Currently, I am facing an issue with my application: it does not become healthy due to the kubelet not being able to perform a successful health check.

From pod describe:

  Warning  Unhealthy       84s                kubelet            Startup probe failed: Get "http://10.128.0.208:7777/healthz/start": dial tcp 10.128.0.208:7777: connect: connection refused
  Warning  Unhealthy       68s (x3 over 78s)  kubelet            Liveness probe failed: HTTP probe failed with statuscode: 500

Now, I find this strange as I can run the health check fine from the worker node where the kubelet is running? So I am wondering what is the difference between running the health check from the worker node via curl, or the kubelet doing it.

Example:

From worker node where the kubelet is running:
sh-4.4# curl -v http://10.128.0.208:7777/healthz/readiness
*   Trying 10.128.0.208...
* TCP_NODELAY set
* Connected to 10.128.0.208 (10.128.0.208) port 7777 (#0)
> GET /healthz/readiness HTTP/1.1
> Host: 10.128.0.208:7777
> User-Agent: curl/7.61.1
> Accept: */*
> 
< HTTP/1.1 200 OK
< Content-Length: 0
< Connection: close
< 
* Closing connection 0
sh-4.4#

Can I somehow trace when the kubelet is sending the health probe check? Or maybe get into the kubelet and send it myself from there?

There is an extra thing to be told: my pod has got an istio-proxy container inside. It looks like the traffic from the kubelet gets blocked by this istio-proxy.

Setting the following annotation in my deployement:

 "rewriteAppHTTPProbe": true

does not help for the kubelet. It did help to get a 200 OK when running the curl command from the worker node.

Maybe also to note: we are using the istio-cni plugin to ingest the istio sidecar. Not sure whether that makes a difference when using the former approach when injecting using istio-init ...

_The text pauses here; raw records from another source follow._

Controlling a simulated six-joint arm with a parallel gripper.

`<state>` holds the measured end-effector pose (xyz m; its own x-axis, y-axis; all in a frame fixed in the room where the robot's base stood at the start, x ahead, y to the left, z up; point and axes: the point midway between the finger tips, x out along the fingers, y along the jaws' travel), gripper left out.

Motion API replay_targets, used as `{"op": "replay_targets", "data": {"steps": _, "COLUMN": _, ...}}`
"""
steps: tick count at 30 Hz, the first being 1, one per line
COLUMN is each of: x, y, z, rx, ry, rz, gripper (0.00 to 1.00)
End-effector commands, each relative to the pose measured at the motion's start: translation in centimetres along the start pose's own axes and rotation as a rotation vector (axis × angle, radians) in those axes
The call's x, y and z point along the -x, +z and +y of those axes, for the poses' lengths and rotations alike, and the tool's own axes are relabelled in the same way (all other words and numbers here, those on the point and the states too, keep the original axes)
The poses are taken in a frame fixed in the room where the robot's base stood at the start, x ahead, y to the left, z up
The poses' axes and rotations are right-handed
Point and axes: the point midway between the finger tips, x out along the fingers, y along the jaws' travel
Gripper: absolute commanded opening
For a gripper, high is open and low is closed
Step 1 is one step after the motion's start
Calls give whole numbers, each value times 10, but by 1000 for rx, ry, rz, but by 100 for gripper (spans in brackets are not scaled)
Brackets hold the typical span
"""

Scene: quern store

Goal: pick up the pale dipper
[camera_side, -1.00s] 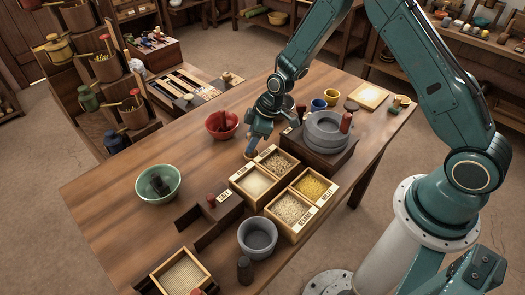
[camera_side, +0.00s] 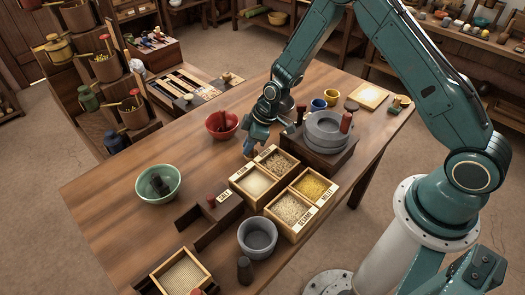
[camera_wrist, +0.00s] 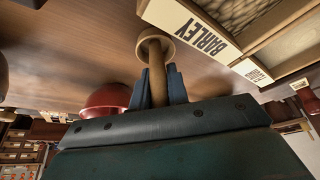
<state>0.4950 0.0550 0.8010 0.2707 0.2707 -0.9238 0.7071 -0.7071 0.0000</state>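The pale dipper (camera_wrist: 155,45) is tan wood with a round head and a straight handle. In the wrist view its handle lies between the two dark blue fingers of my gripper (camera_wrist: 161,86), with no clear gap on either side. My gripper appears shut on the handle. The head sticks out beyond the fingertips. In the side view my gripper (camera_side: 250,147) is low over the table, just behind the grain boxes, and mostly hides the dipper. I cannot tell whether the dipper touches the table.
The barley box (camera_wrist: 222,45) is close on the right in the wrist view. A red bowl (camera_side: 221,124) stands left of my gripper, and a grey quern (camera_side: 327,130) right. A green bowl (camera_side: 158,183) and a grey bowl (camera_side: 257,238) stand nearer. Bare table lies left of the boxes.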

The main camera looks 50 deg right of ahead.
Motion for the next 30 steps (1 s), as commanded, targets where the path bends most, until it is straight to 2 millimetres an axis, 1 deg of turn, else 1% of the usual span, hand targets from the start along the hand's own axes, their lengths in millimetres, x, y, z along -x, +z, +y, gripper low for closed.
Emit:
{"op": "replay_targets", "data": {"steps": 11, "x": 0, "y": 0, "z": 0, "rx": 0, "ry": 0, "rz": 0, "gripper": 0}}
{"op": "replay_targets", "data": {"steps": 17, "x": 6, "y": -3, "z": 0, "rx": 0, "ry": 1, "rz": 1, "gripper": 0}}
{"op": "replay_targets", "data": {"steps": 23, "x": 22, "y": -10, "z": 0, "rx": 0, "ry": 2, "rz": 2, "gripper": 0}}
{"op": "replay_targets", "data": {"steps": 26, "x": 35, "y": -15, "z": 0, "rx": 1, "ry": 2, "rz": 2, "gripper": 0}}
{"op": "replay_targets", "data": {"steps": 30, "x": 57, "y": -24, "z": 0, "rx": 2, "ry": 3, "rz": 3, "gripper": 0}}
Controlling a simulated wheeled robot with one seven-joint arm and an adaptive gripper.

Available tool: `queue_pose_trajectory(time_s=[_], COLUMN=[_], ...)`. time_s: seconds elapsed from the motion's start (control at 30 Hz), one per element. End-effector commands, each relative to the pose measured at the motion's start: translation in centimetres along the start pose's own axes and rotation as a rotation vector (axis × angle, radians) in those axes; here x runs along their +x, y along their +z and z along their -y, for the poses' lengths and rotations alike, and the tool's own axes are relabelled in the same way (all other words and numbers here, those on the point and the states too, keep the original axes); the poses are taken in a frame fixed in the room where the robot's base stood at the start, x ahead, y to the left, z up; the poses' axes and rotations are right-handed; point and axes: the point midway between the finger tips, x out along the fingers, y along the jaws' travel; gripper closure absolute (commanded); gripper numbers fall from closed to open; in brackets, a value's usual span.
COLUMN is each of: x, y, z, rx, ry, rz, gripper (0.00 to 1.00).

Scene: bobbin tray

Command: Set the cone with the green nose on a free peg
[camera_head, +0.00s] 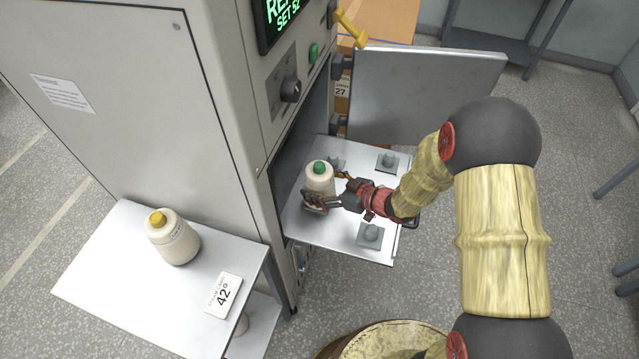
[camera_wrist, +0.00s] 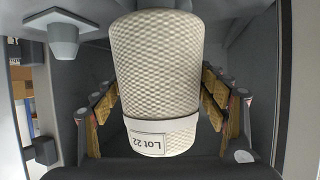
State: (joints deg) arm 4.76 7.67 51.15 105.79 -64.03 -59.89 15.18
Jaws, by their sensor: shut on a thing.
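The cone with the green nose (camera_head: 319,180) is cream and stands about upright over the left part of the pulled-out tray (camera_head: 325,232). My gripper (camera_head: 326,188) is shut on it, with fingers on both sides. In the wrist view the cone (camera_wrist: 155,70) fills the middle, with a "Lot 22" label on its band. Its base is hidden, so I cannot tell whether it sits on a peg. Bare pegs show at the tray's back right (camera_head: 388,160) and front right (camera_head: 370,234). Another peg (camera_head: 336,162) shows partly behind the cone.
A cone with a yellow nose (camera_head: 172,238) stands on the white side table (camera_head: 110,262) beside a "42°" card (camera_head: 223,295). The cabinet (camera_head: 130,110) rises left of the tray. Its open door (camera_head: 425,95) stands behind the tray.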

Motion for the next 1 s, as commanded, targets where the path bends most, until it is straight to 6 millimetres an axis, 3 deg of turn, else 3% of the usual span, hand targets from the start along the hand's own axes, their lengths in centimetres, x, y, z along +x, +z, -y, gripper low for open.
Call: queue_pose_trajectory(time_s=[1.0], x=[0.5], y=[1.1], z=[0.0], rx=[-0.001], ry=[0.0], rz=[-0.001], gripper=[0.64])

Any suggestions are welcome :). Thanks.

opstalj
  • 892
  • 4
  • 13
  • 22
  • How do you define your liveness probe? You must have specified the wrong path, as the logs show it's trying to access to `/healthz/start` instead of `/healthz/readiness`. Do share your k8s manifest file. – Huu Phuong Vu Mar 14 '22 at 09:45
  • Hi, actually I have got 3x probes: startup, readiness and liveness ... maybe the title of my request is not so well defined :( ... in any case: all 3x types of probes are failing. Note: from the worker node: curl -v http://10.128.0.208:7777/healthz/start -> gives a 200 OK fine. – opstalj Mar 14 '22 at 09:49
  • As per istio docs, the health check requests to the liveness-http service are sent by Kubelet. This becomes a problem when mutual TLS is enabled, because the Kubelet does not have an Istio issued certificate. Therefore the health check requests will fail. To get around this, you can change `rewriteAppHTTPProbe` to `false`. – Huu Phuong Vu Mar 14 '22 at 09:58
  • refer to https://istio.io/latest/docs/ops/configuration/mesh/app-health-check/#disable-the-http-probe-rewrite-for-a-pod – Huu Phuong Vu Mar 14 '22 at 09:58
  • hi Huu, thanks for your help ... but I think the flag should be set to 'true', no? If set to "false", then the health check from the worker node fails too. If I set it to "true", then at least I can get a 200 OK from the worker node... – opstalj Mar 14 '22 at 10:19
  • PLase update your question with your yaml deployment file (remove all sensitive information) so we can troubleshoot this further. – Wojtek_B Mar 14 '22 at 19:29

1 Answers1

1

Issue looks to be that the istio-cni plugin changes the iptables and a re-direct of the health probe check happens towards the application. However, the re-direct happens to the localhost: and the application is not listening there for the health probes ... only on the : ...

After changing the iptables to a more proper re-direct, the health probe could get responded fine with a 200 OK and the pod became healthy.

opstalj
  • 892
  • 4
  • 13
  • 22